Work instructions: Write out only the lines running from the one that contains "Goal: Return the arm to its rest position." to the end of the material, both ends included.

====== Information provided

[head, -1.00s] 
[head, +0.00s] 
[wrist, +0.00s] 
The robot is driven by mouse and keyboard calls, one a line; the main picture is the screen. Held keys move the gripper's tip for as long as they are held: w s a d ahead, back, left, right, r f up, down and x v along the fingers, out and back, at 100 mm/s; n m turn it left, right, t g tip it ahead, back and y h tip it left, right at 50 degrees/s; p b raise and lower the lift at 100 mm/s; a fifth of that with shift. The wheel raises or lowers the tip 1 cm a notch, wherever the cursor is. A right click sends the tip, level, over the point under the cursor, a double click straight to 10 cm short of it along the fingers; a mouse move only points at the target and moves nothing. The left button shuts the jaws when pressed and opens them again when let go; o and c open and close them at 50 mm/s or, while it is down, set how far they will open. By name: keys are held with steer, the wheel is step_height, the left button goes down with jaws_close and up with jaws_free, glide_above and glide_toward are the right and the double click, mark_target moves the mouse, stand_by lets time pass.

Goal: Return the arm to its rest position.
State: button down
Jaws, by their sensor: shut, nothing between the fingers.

============

Answer for the task:
Goal: Return the arm to its rest position.
State: button down
Jaws, by their sensor: shut, nothing between the fingers.

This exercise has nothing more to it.